One of the hundreds of such letters to KSTC which were printed in The Alumni News, was that written by Joe R. Crawford of Dodge City who attended here from 1937 to 1939.

"To The Alumni News:

"On checking my record you would find that I wasn't an expert at writing anything, but I know you will excuse the narrow margins because paper, especially paper like this, is very hard to get. And besides, it is an injustice to expect Uncle Sam to carry partly filled sheets of stationery from Tunis to Tonganoxie. I would write on the back but the censor does not like that. I visited Carthage the other day and by pure coincidence I rode around through the ruins in the same surrey that you (Miss Teresa M. Ryan) did. I asked the driver how old the surrey was and he said he didn't know but he guessed that it had been around there for 40 years, but this team had only been pulling it for 20 years!"
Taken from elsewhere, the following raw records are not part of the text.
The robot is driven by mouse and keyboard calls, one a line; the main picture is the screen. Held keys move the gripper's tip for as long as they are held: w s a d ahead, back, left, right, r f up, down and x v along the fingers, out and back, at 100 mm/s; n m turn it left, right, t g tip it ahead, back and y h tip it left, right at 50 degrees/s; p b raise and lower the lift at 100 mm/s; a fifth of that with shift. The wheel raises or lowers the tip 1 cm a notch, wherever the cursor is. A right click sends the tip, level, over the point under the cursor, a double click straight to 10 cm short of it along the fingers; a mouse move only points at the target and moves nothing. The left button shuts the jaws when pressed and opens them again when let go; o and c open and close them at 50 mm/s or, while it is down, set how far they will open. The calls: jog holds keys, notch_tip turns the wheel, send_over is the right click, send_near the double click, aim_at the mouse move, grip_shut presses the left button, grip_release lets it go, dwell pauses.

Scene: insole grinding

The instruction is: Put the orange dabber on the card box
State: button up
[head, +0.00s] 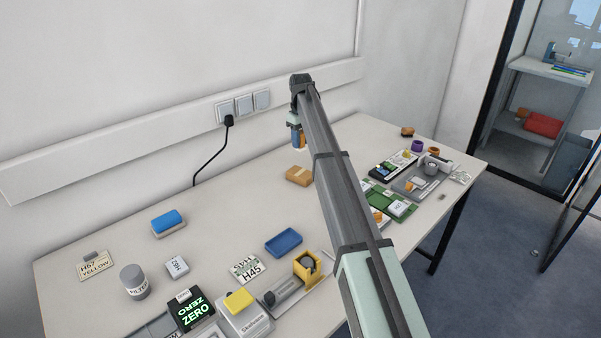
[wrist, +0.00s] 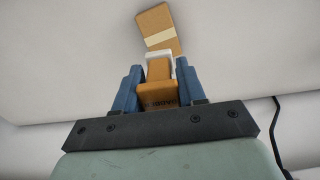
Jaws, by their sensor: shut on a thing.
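The orange dabber (wrist: 158,93) is between the blue fingers of my gripper (wrist: 158,87) in the wrist view, with a white part at its far end. My gripper also shows in the head view (head: 298,138), shut on the dabber and held above the back of the table. Only a sliver of the dabber shows there. The card box (head: 298,175) is a brown box with a paler tape band, lying on the table below my gripper. It also shows in the wrist view (wrist: 158,27), beyond the dabber's white end and apparently apart from it.
A blue-topped block (head: 168,223) and a blue tray (head: 283,242) lie on the table's left half. Electronics and a green board (head: 385,200) crowd the right. A black plug (head: 229,121) and its cord hang at the back wall. Table around the card box is clear.

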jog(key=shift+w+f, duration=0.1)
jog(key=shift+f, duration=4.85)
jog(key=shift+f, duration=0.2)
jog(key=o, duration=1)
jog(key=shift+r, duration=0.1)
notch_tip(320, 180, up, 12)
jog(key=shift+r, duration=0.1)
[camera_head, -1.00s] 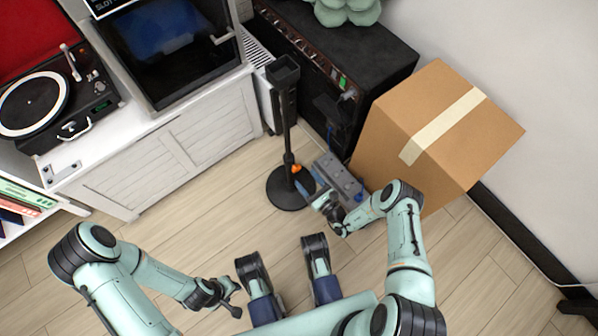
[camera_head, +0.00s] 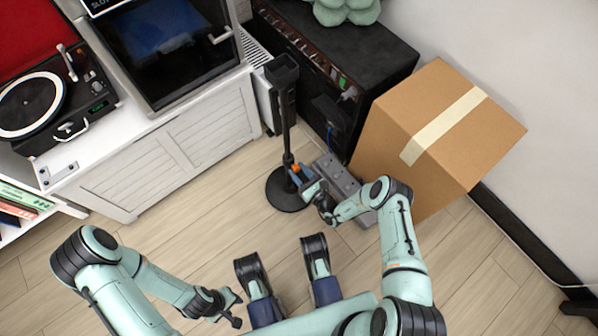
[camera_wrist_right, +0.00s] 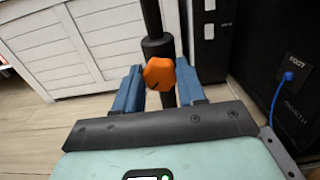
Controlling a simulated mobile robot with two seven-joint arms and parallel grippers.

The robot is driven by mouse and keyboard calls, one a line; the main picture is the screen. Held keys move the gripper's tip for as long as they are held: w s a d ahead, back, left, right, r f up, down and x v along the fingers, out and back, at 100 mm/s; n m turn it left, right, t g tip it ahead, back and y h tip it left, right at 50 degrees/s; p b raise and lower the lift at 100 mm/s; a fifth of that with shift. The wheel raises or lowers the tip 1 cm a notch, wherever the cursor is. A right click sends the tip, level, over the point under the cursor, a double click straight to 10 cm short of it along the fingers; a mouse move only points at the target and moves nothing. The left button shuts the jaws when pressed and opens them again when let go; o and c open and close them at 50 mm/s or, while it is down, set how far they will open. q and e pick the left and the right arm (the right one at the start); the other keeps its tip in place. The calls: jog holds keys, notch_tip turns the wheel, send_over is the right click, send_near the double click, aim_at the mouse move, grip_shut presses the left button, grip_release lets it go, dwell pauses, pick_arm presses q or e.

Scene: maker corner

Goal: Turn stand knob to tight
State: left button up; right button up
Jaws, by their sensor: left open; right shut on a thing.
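The black stand (camera_head: 287,112) stands upright on a round base on the floor, with a small holder on top. Its orange knob (camera_wrist_right: 159,73) is on the dark collar of the pole, and it also shows small in the head view (camera_head: 296,168). My right gripper (camera_wrist_right: 160,88) has its blue fingers on either side of the knob and is shut on it. In the head view the right gripper (camera_head: 299,174) reaches the pole from the lower right and partly hides the knob. My left gripper (camera_head: 238,308) is open and empty, low over the floor, away from the stand.
A grey pedal-like box (camera_head: 340,178) lies on the floor right of the stand. A cardboard box (camera_head: 440,130) and a black amplifier (camera_head: 370,55) are close behind. A white cabinet (camera_head: 170,160) stands left. A blue cable (camera_wrist_right: 280,95) hangs from a socket. Front-left floor is clear.

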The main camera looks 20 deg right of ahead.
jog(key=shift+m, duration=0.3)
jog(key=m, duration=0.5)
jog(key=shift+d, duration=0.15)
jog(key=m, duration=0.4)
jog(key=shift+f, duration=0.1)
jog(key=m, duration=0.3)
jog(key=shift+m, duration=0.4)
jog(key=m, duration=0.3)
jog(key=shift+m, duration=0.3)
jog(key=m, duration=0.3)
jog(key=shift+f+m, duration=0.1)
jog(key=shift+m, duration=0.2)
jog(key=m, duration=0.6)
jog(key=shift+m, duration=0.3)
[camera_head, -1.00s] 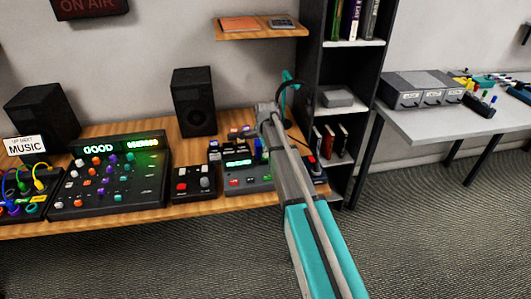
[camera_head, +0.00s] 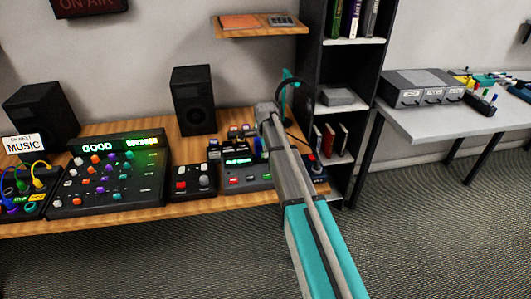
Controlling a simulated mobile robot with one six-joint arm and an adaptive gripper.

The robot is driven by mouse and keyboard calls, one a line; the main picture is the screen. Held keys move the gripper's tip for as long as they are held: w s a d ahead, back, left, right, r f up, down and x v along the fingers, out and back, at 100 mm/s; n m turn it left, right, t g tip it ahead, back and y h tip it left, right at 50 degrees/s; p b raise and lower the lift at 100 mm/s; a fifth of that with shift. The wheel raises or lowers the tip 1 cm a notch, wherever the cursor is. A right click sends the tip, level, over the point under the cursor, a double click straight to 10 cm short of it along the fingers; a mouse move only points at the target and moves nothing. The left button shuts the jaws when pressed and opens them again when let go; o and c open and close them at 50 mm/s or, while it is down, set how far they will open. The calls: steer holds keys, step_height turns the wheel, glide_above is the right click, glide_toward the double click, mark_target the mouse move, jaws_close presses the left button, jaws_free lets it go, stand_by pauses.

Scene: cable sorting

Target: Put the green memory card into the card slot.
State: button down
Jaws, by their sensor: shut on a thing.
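My arm (camera_head: 300,185) reaches from the bottom right up to the right end of the wooden desk. Small coloured pieces (camera_head: 240,132) stand at the back of that console, too small to tell apart. I cannot make out the green memory card or the card slot.
A button box (camera_head: 193,182) and a large mixer (camera_head: 110,178) stand left of the console. A black speaker (camera_head: 193,100) is behind. A dark bookshelf (camera_head: 352,60) rises right of the desk. A grey table (camera_head: 440,122) stands further right. The carpet in front is clear.

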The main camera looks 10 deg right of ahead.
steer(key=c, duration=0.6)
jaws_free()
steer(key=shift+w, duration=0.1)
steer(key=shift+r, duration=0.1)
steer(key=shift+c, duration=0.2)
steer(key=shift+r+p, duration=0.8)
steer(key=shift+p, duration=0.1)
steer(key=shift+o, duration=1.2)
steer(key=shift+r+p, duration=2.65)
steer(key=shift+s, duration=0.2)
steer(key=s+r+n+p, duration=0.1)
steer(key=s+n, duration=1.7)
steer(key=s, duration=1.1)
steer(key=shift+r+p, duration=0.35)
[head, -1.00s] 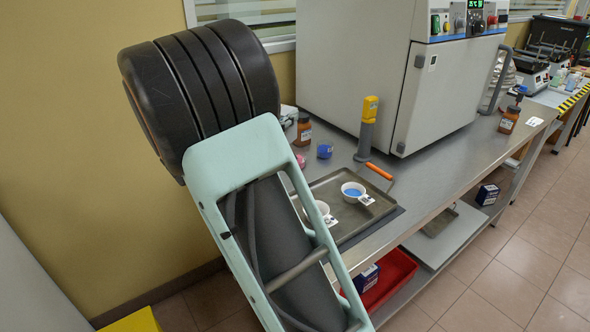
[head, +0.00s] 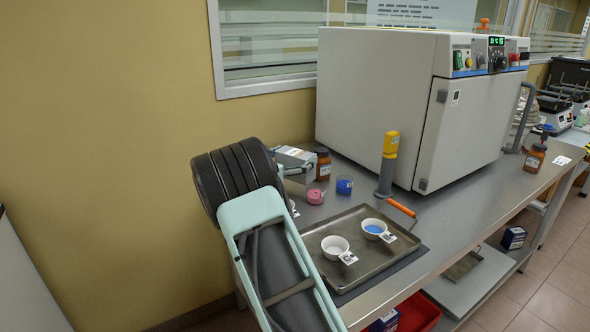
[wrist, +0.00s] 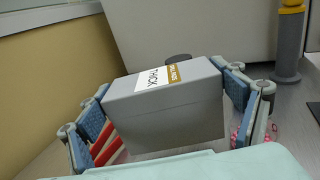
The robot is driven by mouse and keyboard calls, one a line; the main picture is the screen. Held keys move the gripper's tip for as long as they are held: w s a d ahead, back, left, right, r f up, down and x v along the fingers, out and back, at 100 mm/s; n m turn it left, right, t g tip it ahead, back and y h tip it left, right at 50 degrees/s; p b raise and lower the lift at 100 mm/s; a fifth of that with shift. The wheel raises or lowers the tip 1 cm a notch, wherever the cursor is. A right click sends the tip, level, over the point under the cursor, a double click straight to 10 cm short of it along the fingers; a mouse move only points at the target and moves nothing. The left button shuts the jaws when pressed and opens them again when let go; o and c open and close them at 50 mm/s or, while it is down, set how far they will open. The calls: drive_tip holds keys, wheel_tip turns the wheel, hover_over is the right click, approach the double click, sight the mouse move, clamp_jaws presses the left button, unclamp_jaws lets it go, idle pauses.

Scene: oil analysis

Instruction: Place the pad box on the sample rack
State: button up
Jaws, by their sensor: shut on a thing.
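The pad box (wrist: 165,108) is a grey box with a white and brown label reading "THICK". In the wrist view it sits between the blue-padded fingers of my gripper (wrist: 168,104), which is shut on its two sides. In the head view a grey box with a pale label (head: 296,158), apparently the same one, shows just beyond my arm, at the back left of the bench. Whether the box touches the bench is unclear. I cannot make out a sample rack in either view.
A metal tray (head: 388,260) holds two white cups. Behind it are a pink container (head: 315,196), a blue container (head: 344,185), a brown bottle (head: 323,166) and a yellow-topped grey tool (head: 387,165). A large oven (head: 385,105) fills the bench's back. A red bin (head: 420,312) is below.

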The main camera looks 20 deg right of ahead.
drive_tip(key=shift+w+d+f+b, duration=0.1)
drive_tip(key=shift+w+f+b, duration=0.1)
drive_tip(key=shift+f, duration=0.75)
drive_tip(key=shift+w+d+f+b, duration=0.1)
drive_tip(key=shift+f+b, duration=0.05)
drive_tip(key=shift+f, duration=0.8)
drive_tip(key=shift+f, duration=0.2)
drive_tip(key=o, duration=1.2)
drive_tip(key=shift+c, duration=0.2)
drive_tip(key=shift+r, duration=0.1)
"When I was in Basic Flying, one day I was flying along right nicely. I landed at an auxiliary field, made a running take-off and instead of pulling up over some trees, I flew right through the tops of them so they looked like a very tall man with a short-handled sickle had been swinging it through the tops of the trees. Well, I flew on back home with a banged up wing and a bent strut and I landed OK.

But that is not the worst of it. I got "chewed" out by everyone. And after giving me a royal "reaming" my flight commander asked me how I liked writing themes. I told him I didn't like anything about writing anything so he said, "OK, you can write me a 2,500 word composition describing your accident." It was an ordeal but by writing two hours a day for 19 days, I completed my masterpiece that got me through basic with flying colors. But for 19 days did I sweat blood! . . . I don't know why a man can't realize the value of an education when he is in school. And you can tell your would-be pilots to sharpen up on their literary ability, and promise them they will have a chance to use it when the go to flying school."

"It is nice of Uncle Sam to give you a $250,000 airplane and let you fly all over the United States, then when you have seen it all, you can go down to South America and on over to Africa. I didn't know how wide the ocean was till I flew across it. I always thought the Sahara Desert was hot until I spent four days at Tindouf and nearly froze to death sleeping with my sheep-lined flying clothes and three blankets.

The French soldiers and Arabs didn't wear shoes, but it was because they didn't have any. I felt sorry for women in Tunis -- wooden-soled shoes that look about like what we wear in the shower back home. Now, I'm getting off the subject, but it all amounts to the fact that education is something which everybody ought to have plenty of whether he wants it or not."

"Well, we are going to see more pretty places that I wish I had studied about when I was in school. Don't be disillusioned about the air force because it isn't so much fun when you start dropping bombs on somebody and they get mad and start trying to shoot holes in your wings with accurate anti-aircraft fire. Airplanes don't fly too well with holes in the wings, except in pictures, and it's even worse when these hot pursuit pilots start putting .50 calibre bullets through the pilot's seat, and airplanes don't fly at all without pilots!

And it isn't fun to walk back home 200 or 300 miles when it is cold or damp, or have three of your buddies burn to death in a plane on the ground, and you can't do anything about it (none of these things have happened to me yet but are happening to my friends every day)."

"But we have a lot fun and are all well and healthy. It gets dark at 5:30 and we don't have any light so I must sign off, eat supper, and hit the sack."

"Lt. Joe R. Crawford"

Lt. Crawford flew over 40 missions. After his service in North Africa, he was shot down over Italy and held briefly as a prisoner of war. He had married Wilma Sparks before he departed overseas. Following the war he returned to his family and operated a heating and cooling business in Dodge City until 1954 when he retired and moved to Topeka. He passed away there on June 20, 1956, survived by his widow and their two children, Joe R. Crawford, Jr., and Janet Taylor.